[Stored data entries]
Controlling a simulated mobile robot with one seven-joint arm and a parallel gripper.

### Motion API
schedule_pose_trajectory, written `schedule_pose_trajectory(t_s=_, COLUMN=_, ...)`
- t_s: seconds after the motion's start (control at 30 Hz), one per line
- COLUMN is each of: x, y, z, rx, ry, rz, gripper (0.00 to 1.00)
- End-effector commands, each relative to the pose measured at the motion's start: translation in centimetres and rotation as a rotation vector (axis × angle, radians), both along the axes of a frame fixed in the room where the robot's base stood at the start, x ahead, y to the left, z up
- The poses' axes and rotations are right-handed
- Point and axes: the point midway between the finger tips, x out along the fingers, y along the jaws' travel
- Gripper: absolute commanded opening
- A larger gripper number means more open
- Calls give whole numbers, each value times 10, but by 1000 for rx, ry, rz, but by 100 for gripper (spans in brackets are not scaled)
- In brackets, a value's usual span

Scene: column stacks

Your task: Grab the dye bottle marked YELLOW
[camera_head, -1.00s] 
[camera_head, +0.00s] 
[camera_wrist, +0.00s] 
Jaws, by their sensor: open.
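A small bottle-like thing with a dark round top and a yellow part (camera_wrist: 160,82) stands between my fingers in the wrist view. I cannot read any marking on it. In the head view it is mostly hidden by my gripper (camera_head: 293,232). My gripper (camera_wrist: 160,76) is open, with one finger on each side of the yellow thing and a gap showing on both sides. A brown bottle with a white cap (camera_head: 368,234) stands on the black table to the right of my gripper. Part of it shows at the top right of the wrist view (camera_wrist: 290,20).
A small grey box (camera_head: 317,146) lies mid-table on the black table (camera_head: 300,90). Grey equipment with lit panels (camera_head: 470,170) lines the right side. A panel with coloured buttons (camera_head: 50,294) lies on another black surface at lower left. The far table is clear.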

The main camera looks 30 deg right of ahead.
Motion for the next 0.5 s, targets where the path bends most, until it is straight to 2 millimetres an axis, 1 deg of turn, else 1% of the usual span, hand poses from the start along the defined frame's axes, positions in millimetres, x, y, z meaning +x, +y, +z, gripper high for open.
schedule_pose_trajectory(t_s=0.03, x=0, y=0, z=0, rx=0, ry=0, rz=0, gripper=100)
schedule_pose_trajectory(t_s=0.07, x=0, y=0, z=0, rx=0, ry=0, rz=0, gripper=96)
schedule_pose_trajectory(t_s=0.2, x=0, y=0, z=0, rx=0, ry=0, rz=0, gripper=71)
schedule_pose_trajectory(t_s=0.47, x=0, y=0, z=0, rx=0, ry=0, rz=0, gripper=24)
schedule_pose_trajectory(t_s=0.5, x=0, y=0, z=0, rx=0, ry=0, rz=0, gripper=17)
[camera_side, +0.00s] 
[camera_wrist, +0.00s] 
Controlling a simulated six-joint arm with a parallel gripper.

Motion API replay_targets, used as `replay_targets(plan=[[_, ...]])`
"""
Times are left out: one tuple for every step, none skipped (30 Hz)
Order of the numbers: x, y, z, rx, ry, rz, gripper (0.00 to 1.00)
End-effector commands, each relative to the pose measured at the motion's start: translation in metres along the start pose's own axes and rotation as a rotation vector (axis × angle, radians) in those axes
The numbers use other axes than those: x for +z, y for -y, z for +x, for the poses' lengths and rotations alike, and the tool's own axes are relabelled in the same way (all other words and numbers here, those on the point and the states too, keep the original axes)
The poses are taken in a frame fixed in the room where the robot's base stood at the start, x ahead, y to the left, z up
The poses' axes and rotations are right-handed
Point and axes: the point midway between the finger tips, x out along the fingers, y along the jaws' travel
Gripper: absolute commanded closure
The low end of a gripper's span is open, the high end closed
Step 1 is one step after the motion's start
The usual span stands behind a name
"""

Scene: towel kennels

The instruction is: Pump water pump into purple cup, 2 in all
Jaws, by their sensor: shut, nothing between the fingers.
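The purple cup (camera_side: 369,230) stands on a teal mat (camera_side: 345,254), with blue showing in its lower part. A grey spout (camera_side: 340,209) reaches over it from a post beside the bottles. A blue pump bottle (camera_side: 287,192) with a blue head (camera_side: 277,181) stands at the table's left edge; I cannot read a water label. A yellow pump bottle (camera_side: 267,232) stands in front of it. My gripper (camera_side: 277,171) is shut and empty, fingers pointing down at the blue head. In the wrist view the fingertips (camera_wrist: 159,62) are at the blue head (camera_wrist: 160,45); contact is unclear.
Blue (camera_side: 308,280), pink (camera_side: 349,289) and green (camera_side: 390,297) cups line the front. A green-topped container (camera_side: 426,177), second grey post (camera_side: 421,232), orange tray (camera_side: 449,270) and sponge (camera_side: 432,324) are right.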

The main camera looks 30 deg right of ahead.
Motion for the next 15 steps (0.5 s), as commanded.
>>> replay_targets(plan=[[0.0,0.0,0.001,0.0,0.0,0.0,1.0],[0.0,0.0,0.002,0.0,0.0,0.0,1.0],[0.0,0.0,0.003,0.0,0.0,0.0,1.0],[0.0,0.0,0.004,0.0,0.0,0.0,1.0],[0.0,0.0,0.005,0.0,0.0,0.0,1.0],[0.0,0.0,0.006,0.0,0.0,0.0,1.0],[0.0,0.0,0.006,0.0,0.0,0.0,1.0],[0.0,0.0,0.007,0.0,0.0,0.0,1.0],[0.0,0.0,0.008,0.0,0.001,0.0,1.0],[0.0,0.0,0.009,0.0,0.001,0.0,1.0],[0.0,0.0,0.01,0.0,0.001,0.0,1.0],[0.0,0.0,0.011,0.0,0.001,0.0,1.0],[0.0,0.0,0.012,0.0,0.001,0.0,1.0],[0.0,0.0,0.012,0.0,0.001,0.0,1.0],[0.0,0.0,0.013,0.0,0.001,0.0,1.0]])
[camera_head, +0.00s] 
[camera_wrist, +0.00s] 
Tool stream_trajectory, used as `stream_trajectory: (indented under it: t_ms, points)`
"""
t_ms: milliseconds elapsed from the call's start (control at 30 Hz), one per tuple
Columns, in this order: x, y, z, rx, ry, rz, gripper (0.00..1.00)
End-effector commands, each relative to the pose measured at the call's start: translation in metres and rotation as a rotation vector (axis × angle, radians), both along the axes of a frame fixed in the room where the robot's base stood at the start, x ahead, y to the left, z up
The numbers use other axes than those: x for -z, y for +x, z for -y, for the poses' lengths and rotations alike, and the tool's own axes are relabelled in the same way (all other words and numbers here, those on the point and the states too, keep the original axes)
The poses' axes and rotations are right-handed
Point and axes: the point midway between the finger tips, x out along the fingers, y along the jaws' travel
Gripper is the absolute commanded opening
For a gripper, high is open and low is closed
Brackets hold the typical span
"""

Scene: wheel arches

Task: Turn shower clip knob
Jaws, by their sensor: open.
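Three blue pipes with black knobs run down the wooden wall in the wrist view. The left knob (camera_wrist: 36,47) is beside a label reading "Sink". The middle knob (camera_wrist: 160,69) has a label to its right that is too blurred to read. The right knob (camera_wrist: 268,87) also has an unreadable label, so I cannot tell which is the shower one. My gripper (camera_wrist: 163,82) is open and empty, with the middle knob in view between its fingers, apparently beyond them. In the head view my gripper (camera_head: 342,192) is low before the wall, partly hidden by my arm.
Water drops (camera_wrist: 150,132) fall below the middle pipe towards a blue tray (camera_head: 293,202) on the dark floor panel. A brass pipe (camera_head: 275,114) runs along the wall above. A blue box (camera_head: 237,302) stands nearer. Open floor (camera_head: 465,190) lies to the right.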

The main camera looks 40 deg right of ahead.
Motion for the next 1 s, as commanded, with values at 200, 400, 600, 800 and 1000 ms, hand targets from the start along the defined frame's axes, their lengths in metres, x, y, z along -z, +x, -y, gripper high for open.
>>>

PROBLEM DESCRIPTION = Every line from the first entry to the line containing "- COLUMN is" should be transcribed exactly, and nothing beyond it.

WRITTEN SOLUTION =
Controlling a simulated mobile robot with one seven-joint arm and a parallel gripper.

### Motion API
schedule_pose_trajectory, written `schedule_pose_trajectory(t_s=_, COLUMN=_, ...)`
- t_s: seconds after the motion's start (control at 30 Hz), one per line
- COLUMN is each of: x, y, z, rx, ry, rz, gripper (0.00 to 1.00)

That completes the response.